[meteorite-list] Water in space

Chris Peterson clp at alumni.caltech.edu
Tue May 31 16:32:22 EDT 2005


It depends on what form the water is in. In the case of meteorites, surely 
it is in various hydrates. It is far easier to dry out a meteorite in the 
vacuum of space than it is on the Earth, wouldn't you agree? So if the 
bonding of water in the hydrates is strong enough to prevent the former, 
certainly it is strong enough to prevent the latter, also. That kind of 
water storage is quite different from the sponge effect you observed, which 
is probably simple capturing of liquid by capillary action in a porous 
structure. Storage in hydrates is likely to be quite stable; storage as 
liquid is not.

Chris

*****************************************
Chris L Peterson
Cloudbait Observatory
http://www.cloudbait.com


----- Original Message ----- 
From: "Tom Knudson" <peregrineflier at npgcable.com>
To: <Meteorite-list at meteoritecentral.com>; <bernd.pauli at paulinet.de>
Sent: Tuesday, May 31, 2005 2:22 PM
Subject: Re: [meteorite-list] Water in space


> Okay, there is water in space.
> "CI carbonaceous chondrites ... contain the highest percentage of water
> - 20 percent - of any carbonaceous meteorite. When heated in a closed
> container, the water is easily driven off and condenses on the side of
> the enclosing vessel."
>
> Next logical question, how could a meteorite be on earth more than a day 
> or
> two and not have it's water evaporated?  Then, how does it not soak up
> terrestrial moisture?
>   I once cut an Allende and soaked it in Alcohol.  When I took it out of
> the alcohol, I let it air dry for a few minutes and then I weighed the
> slices, recorded the weights and put them under the heat lamp.  A few days
> later, I was sorting out the slices by weight and freaked out, all my
> weights were off by a tenth of a gram. I figured out the missing weight 
> was
> the alcohol.

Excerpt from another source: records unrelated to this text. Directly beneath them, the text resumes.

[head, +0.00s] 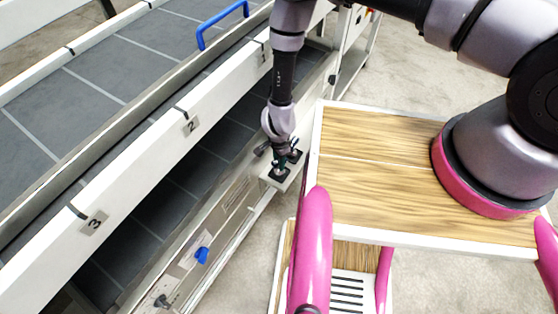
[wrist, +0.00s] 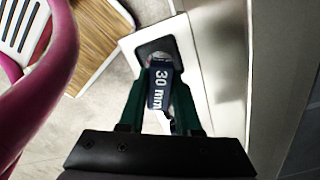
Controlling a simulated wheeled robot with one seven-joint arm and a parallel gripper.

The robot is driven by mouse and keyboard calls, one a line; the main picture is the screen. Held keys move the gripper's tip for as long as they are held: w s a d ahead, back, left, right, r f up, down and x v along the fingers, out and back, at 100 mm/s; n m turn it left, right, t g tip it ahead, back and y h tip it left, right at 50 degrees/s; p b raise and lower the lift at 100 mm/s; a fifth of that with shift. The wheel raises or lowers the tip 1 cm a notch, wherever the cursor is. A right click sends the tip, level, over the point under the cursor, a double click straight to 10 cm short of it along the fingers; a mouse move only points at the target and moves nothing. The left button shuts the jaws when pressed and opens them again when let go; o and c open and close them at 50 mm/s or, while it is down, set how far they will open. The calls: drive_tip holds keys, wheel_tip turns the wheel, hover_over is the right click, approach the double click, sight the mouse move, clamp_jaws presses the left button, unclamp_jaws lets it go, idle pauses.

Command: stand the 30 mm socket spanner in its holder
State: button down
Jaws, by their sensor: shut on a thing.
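In the head view the fingers mostly hide the spanner.
The sheeter's white side rail (head: 150,158) with numbered tags runs along the left. A blue knob (head: 202,255) and a blue handle (head: 222,22) stick out. My wood-topped base is on the right.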

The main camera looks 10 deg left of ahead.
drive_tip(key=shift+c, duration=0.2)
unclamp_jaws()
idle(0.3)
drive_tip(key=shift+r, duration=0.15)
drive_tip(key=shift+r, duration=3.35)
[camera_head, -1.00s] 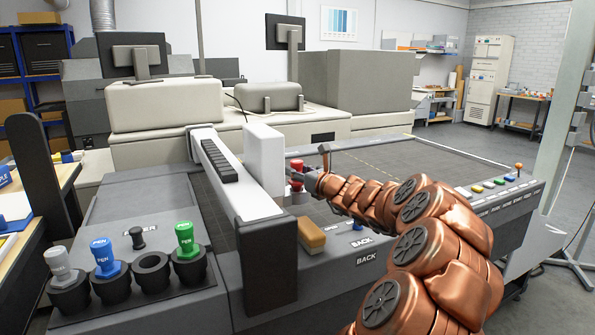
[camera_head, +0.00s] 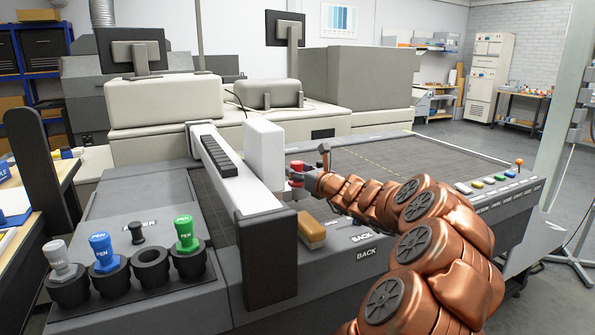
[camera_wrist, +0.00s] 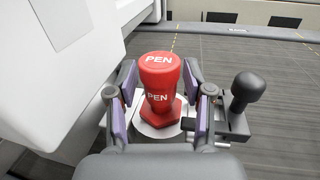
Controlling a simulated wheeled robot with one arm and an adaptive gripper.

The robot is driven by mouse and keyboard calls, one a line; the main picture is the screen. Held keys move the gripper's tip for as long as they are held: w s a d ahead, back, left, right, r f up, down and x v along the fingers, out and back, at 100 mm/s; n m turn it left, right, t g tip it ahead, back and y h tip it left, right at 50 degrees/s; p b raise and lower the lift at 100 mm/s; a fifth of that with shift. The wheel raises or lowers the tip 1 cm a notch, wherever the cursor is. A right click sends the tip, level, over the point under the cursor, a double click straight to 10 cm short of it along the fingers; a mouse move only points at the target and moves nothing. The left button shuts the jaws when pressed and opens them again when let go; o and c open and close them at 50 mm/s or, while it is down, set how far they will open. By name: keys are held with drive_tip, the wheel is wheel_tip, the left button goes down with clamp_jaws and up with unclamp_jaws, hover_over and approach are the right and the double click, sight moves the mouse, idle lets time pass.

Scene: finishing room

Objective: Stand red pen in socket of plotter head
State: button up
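The red pen (camera_head: 296,172) stands upright at the side of the white plotter head (camera_head: 264,155). In the wrist view the red pen (camera_wrist: 160,90) has its lower end in a round silver socket (camera_wrist: 150,129), and its hexagonal collar is low, near the socket's top. My gripper (camera_wrist: 160,92) has one purple-padded finger on each side of the pen. Gaps show between the pads and the pen, so it looks open around it. In the head view my gripper (camera_head: 305,181) partly hides the pen and the socket.
A black-knobbed lever (camera_wrist: 248,92) stands just right of my gripper. A rack (camera_head: 110,290) at front left holds grey, blue and green pens, with one empty hole. A wooden-topped block (camera_head: 311,230) lies on the front edge. The plotter bed (camera_head: 420,160) is clear at right.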

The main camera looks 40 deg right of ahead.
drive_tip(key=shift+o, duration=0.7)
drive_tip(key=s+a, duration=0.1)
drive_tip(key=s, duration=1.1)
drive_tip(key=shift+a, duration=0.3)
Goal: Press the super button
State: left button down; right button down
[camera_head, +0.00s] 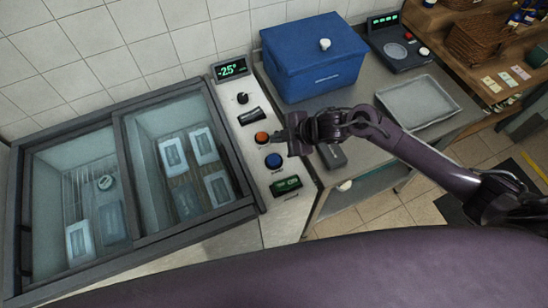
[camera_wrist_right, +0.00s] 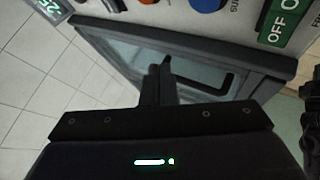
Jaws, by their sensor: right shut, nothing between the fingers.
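The control panel (camera_head: 258,175) right of the freezer carries an orange-red button (camera_head: 262,139) and, just below it, a blue button (camera_head: 273,160). In the right wrist view the blue button (camera_wrist_right: 206,4) is cut by the top edge, with a label beside it that seems to begin "SU". My right gripper (camera_head: 281,135) is shut and empty. In the head view its tips appear just right of the orange-red button; whether they touch the panel I cannot tell. The shut fingers (camera_wrist_right: 160,82) also show in the right wrist view. My left gripper is not in view.
The panel also has a "-25°" display (camera_head: 231,69), a black knob (camera_head: 242,98) and a green OFF/ON switch (camera_head: 286,186). The glass-lidded freezer (camera_head: 125,180) is at left. A blue box (camera_head: 313,62), a grey tray (camera_head: 418,103) and a scale (camera_head: 398,48) stand on the counter.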

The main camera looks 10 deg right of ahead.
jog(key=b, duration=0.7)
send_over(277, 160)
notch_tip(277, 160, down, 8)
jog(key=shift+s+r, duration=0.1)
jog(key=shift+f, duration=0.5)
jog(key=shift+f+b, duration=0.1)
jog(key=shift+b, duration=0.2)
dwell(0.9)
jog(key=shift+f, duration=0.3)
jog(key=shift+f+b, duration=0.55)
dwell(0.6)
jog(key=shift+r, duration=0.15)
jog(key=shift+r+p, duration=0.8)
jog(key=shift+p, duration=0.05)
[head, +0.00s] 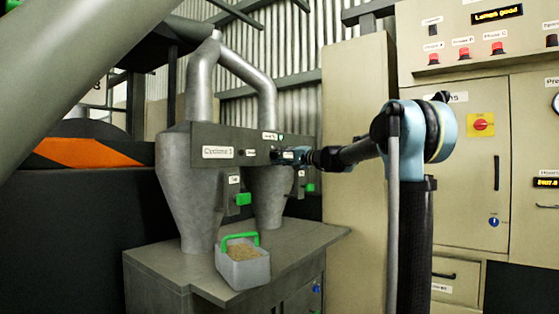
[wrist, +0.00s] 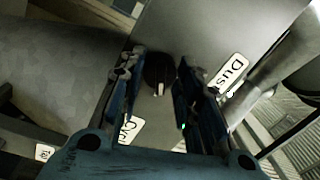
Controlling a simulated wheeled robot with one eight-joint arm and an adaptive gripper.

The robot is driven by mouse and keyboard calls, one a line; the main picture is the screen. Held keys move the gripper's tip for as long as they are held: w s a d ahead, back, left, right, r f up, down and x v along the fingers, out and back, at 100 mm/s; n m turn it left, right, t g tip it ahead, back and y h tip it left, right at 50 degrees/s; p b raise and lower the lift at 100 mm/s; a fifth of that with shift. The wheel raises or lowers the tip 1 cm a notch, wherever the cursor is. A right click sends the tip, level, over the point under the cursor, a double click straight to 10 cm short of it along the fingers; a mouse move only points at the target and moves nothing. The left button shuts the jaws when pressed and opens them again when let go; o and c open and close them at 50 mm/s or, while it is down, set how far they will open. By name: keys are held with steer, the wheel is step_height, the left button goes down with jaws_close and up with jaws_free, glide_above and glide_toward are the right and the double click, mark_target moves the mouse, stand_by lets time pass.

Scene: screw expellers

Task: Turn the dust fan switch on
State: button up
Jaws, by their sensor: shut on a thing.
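The dust fan switch is a round black knob (wrist: 157,72) with a pale pointer mark, on the grey panel (wrist: 215,32) in the wrist view. A white label starting "Dus" (wrist: 229,74) sits to its right. My gripper (wrist: 160,66) has one finger on each side of the knob and is shut on it. In the head view my gripper (head: 284,156) reaches from the right to the cyclone panel (head: 205,136) and hides the knob there. A small green light (wrist: 183,126) shows by the right finger in the wrist view.
A grey bin (head: 243,268) with a green handle and brown contents sits at the bench front. Beige cabinets (head: 365,130) stand to the right. A smaller black knob (head: 241,153) is beside the "Cyclone 1" label (head: 217,152).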

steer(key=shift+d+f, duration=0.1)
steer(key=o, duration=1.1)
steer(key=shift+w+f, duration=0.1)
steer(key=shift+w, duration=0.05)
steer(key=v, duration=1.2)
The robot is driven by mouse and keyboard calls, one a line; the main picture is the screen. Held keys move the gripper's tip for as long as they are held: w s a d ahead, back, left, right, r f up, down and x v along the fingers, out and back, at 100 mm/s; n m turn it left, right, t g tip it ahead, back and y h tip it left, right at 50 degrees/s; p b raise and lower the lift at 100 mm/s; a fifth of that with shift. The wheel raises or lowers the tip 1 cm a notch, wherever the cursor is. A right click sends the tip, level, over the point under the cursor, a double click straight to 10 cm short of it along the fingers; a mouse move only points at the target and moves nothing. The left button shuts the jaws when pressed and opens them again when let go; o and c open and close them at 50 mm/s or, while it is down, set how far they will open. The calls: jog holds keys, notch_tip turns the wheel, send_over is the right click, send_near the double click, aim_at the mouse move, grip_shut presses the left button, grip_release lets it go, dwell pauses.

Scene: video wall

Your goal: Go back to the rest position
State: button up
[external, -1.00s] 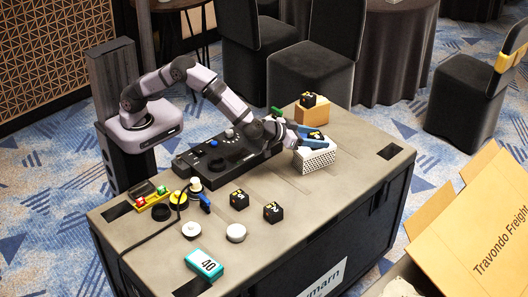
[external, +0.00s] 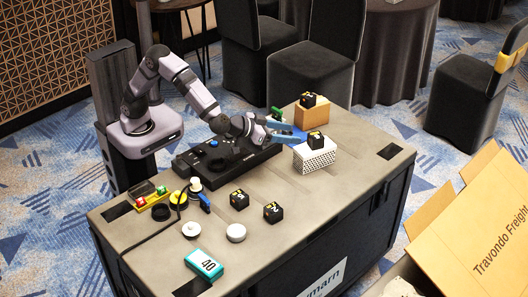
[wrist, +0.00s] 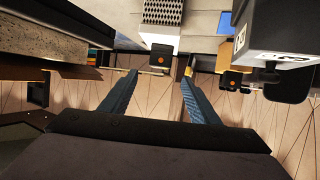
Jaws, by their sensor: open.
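My gripper (external: 288,132) has blue fingers and is open. It is just left of the white perforated box (external: 316,158) at the table's back. A black cube with yellow marks (external: 317,141) sits on top of that box, apart from the fingers. In the wrist view my gripper (wrist: 160,73) has its two fingers spread wide with nothing held between them. A black cube (wrist: 160,57) and the perforated box (wrist: 162,12) show beyond the fingertips. My arm is bent up over the black control panel (external: 225,158).
A tan block (external: 311,115) with another black cube (external: 309,100) stands behind the white box. Two black cubes (external: 239,200) (external: 273,212), white discs (external: 236,233) and a teal box (external: 203,265) lie at the front.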

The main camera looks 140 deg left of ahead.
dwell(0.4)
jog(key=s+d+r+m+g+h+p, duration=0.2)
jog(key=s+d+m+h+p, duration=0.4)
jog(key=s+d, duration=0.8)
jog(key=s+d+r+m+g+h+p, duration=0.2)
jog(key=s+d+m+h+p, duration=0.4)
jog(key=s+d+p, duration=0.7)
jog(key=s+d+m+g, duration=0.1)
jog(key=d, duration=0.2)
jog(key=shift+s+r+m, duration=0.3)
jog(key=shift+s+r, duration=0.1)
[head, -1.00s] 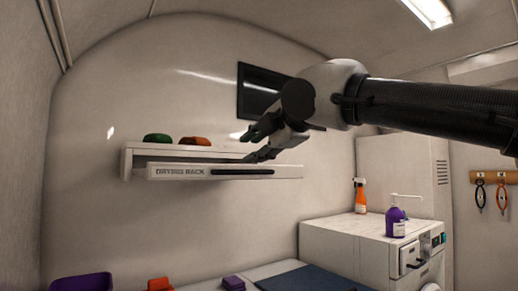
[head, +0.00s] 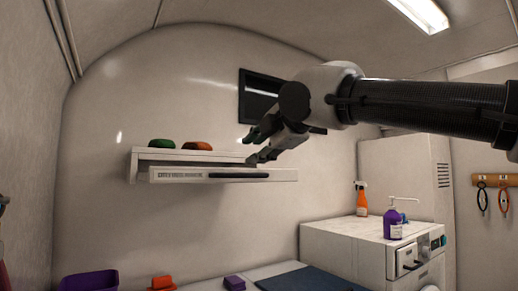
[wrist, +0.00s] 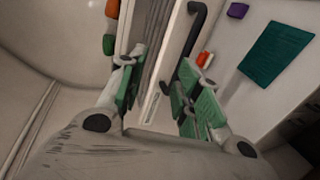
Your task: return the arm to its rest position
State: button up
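My gripper (head: 262,146) is at the end of my raised arm, which reaches in from the right of the head view. Its fingertips point left, in front of or just above the right part of the drying rack (head: 225,176). The rack's black handle (wrist: 193,45) shows beyond the fingers. It looks apart from them, though the exact gap is hard to judge.
A green item (head: 161,145) and an orange item (head: 197,145) lie on the rack's top shelf. Below are a purple bin (head: 90,282), a purple block (head: 234,283) and a blue mat (head: 305,279). A white cabinet (head: 345,243) bears an orange spray bottle (head: 361,198) and a purple pump bottle (head: 393,224).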

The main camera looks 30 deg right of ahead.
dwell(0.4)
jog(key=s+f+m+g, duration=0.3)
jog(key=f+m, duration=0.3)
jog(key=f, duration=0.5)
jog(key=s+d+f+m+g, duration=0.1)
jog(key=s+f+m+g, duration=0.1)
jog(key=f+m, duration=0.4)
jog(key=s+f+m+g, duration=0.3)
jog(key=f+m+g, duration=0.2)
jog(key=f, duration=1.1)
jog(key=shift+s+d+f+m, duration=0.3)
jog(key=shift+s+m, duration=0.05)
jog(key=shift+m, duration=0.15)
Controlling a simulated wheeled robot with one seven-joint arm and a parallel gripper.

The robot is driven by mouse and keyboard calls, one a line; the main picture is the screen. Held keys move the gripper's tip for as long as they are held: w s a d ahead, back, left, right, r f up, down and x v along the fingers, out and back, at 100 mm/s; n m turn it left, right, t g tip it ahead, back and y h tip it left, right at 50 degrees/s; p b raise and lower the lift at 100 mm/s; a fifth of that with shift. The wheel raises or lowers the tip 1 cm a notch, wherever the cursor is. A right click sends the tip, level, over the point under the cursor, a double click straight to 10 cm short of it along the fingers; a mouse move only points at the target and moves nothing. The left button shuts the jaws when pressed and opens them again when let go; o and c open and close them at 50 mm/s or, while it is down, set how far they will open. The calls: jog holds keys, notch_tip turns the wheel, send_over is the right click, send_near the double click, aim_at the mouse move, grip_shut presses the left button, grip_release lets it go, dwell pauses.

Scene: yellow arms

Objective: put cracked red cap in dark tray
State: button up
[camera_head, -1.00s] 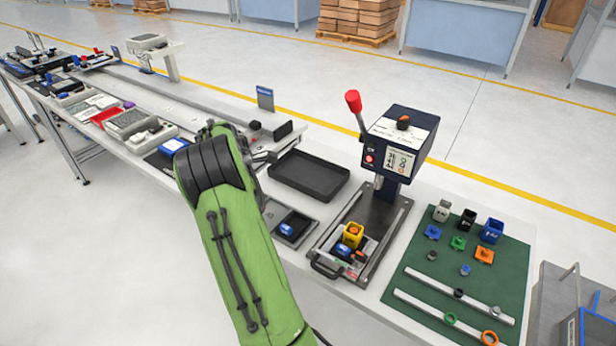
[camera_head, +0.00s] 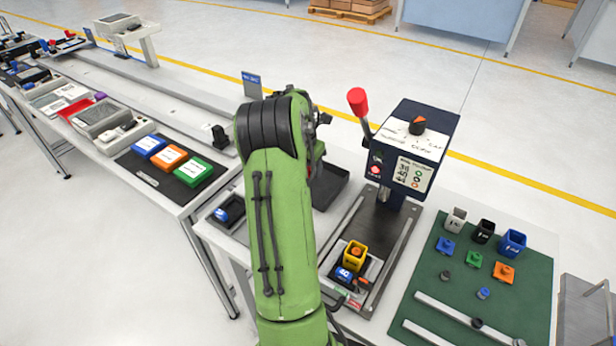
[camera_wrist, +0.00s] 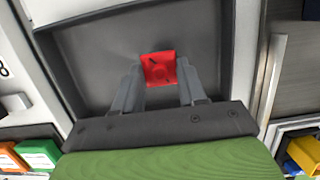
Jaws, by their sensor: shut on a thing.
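The red cap (camera_wrist: 159,62) shows in the wrist view as a small red square piece with dark crack-like marks on its face. My gripper (camera_wrist: 160,80) is shut on it, with one grey finger on each side. Behind them in that view is the dark tray (camera_wrist: 95,62), so the cap is over its inside. I cannot tell whether the cap touches the tray floor. In the head view the tray (camera_head: 330,188) is partly hidden by my green arm, and the cap and fingertips cannot be made out.
The press with a red-knobbed lever (camera_head: 410,150) stands right of the tray. A yellow block (camera_head: 355,254) sits on its fixture. A green mat (camera_head: 525,275) with several small parts lies farther right. Blue, orange and green blocks rest on a dark mat (camera_head: 150,180) at left.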

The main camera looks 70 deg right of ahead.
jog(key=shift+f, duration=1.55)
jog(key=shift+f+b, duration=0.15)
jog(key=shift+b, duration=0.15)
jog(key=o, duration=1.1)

To test it, I resoaked a slice and got the original weight 
> and
> weighed it over the next few hours and it returned to it's lesser weight.
>  So I concluded, Allendes make great sponges and I make sure they are dry
> before weighing them.
>  It sure makes me wonder how they could keep space water in them if they
> were not picked up immediately after the fall?